The trip first began with a 5 hour drive to Bluff Utah. I must say in the beginning I wasn’t too thrilled. It was my first week of Christmas vacation. All my friends were either partying back home with out me or taking exotic trips with their families and here I was in the middle of the desert with absolutely no cell phone service. It was going to be a long week. When we arrived we were taken to what felt like the only hotel in about 50 miles, The Desert Rose Inn. The rooms were shabby, the sheets rough and soiled, I couldn’t imagine this adventure getting any worse.

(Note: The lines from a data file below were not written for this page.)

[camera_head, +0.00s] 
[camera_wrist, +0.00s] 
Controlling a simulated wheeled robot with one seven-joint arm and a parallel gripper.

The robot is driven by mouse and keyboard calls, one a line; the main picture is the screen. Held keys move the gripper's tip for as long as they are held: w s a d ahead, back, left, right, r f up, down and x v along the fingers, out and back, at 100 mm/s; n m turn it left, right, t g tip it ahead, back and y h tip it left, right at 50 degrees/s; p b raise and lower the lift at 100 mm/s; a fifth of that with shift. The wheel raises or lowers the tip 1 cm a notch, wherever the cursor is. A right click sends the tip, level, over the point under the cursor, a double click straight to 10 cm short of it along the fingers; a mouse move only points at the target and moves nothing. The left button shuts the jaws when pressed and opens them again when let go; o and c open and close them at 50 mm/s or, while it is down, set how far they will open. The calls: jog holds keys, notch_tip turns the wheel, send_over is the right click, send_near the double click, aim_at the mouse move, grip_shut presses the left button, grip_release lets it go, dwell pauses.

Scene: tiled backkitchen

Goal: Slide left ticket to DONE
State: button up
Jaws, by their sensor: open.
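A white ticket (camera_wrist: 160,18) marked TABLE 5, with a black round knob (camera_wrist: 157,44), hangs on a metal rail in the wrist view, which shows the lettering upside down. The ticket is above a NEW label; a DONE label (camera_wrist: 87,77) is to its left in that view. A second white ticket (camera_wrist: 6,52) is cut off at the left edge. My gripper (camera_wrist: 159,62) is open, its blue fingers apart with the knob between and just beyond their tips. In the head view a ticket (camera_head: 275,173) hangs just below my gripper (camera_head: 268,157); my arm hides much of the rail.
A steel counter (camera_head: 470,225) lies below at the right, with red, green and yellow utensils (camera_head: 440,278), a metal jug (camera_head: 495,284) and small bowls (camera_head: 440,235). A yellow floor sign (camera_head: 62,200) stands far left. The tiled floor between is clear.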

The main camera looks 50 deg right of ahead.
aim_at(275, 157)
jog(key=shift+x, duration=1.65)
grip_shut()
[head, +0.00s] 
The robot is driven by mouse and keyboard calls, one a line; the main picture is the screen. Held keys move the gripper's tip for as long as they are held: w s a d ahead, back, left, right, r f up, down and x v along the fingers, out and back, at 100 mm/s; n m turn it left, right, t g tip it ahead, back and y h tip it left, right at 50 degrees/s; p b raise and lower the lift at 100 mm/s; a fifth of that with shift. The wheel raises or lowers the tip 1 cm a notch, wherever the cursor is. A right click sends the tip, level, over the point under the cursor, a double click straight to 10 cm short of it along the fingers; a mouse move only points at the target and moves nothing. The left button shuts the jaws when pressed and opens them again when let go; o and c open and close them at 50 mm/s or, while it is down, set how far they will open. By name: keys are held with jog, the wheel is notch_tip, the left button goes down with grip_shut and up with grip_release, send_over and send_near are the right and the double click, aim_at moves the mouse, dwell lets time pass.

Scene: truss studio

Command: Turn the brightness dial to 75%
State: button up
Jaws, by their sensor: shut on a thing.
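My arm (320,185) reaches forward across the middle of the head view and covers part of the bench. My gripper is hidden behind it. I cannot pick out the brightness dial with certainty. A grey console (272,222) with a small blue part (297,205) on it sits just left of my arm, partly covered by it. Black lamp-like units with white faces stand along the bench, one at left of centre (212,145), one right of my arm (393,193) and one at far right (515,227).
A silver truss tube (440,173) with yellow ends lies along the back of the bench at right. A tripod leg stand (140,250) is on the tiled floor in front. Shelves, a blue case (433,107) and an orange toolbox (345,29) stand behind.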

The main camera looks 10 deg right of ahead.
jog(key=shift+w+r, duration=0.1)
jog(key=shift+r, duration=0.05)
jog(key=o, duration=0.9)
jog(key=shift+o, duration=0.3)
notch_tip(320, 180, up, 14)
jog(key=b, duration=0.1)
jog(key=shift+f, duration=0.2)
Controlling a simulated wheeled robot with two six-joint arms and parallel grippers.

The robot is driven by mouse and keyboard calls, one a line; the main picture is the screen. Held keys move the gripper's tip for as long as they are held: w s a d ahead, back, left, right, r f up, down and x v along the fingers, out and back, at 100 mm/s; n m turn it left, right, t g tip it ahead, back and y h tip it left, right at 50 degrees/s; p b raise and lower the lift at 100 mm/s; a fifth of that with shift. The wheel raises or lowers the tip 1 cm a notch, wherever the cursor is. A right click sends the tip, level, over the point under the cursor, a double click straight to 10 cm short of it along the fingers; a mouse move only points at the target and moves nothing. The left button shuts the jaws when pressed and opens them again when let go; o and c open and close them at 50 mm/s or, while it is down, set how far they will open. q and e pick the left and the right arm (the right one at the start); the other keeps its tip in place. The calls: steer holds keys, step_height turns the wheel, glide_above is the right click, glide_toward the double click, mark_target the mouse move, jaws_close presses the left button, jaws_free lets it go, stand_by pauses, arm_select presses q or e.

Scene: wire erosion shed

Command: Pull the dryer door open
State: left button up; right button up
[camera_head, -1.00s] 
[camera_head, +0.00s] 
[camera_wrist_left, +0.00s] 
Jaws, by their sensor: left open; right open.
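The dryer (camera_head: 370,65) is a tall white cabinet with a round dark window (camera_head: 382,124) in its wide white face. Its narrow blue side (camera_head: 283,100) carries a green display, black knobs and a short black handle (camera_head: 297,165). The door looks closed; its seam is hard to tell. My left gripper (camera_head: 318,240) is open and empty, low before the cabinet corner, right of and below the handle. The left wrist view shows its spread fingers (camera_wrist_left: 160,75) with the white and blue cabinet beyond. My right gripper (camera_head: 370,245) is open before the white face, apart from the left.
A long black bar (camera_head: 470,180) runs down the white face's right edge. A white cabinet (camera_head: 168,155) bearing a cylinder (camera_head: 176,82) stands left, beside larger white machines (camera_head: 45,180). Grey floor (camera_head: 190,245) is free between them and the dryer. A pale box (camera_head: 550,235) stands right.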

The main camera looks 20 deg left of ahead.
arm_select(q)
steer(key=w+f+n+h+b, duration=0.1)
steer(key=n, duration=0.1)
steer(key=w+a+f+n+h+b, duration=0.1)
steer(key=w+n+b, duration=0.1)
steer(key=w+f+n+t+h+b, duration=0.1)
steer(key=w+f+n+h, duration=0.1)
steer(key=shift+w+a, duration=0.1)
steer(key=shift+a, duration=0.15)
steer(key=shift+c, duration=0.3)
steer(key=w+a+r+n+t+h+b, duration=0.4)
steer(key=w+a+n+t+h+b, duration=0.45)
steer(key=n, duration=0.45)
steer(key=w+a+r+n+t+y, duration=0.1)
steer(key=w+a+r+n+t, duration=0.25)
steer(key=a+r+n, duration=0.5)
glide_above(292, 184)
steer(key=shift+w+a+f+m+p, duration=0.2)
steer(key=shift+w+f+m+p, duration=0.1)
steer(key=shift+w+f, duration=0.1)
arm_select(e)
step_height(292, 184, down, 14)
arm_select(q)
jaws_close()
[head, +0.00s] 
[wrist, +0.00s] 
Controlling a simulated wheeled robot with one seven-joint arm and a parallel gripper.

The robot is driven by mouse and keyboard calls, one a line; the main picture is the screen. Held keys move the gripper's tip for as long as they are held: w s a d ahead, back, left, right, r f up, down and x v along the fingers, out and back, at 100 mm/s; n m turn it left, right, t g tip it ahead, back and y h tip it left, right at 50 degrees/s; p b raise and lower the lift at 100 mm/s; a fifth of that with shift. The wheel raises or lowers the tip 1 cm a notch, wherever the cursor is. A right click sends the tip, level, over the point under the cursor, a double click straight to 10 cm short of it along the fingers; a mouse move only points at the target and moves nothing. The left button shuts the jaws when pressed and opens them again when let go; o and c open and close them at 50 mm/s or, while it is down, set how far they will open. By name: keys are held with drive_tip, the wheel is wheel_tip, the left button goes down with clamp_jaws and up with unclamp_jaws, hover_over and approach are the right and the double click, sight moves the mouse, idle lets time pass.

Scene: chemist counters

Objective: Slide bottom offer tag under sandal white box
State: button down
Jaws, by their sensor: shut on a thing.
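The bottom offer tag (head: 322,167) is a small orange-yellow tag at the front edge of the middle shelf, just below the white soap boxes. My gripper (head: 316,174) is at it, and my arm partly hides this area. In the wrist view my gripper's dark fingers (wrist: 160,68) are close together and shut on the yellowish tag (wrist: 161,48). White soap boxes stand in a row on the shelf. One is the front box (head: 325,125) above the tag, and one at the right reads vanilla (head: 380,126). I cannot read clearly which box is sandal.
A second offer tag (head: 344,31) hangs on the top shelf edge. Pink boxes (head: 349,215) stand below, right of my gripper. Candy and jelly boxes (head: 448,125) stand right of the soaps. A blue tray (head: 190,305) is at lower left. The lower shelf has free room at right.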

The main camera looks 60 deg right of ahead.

After we got all settled we were shuttled off to the elementary school a couple of miles away. That is where it all began to change. The rest of my night was spent assembling sack lunches for all the children I was supposed to meet the following day. My bad mood quickly faded as I was surrounded by adults who were glowing with love for the families they had come to help. Navajo Santa is a yearly tradition for all of them, some of the children there had become like their own.

The next day we woke up bright and early to deliver our gifts. The Navajo chief gave us a speech before we headed out for our journey, a speech I will never forget. With tears in his eyes he began to tell us his people’s story and how grateful he was for our help. Words can’t describe the feelings in the room as he preformed his native dance to the crowd.

The day continued to shine as we drove for miles and miles to the different homes we were delivering to. Their houses aren’t like most; they are all spread out tens of miles apart, no where near each other. Despite the distance and without fail, every single house we delivered to brought the same feelings of warmth, gratitude, and unity. You could feel the love those people had for one another and even for me.

The most touching part of the trip was seeing the children’s eyes as our dressed up Santa stepped out of the car. It reminded me of just how precious life really is and how it is the little things that matter most. It was a humbling experience seeing how thrilled those little kids were with just a simple coloring book and crayons. We had not only made their day, but probably their year as well.

I will never forget the people I met that year, and more importantly the lessons I learned. Life isn’t about what we have, but what we give. At the end of the day what matters most are the people we helped and the lives we changed.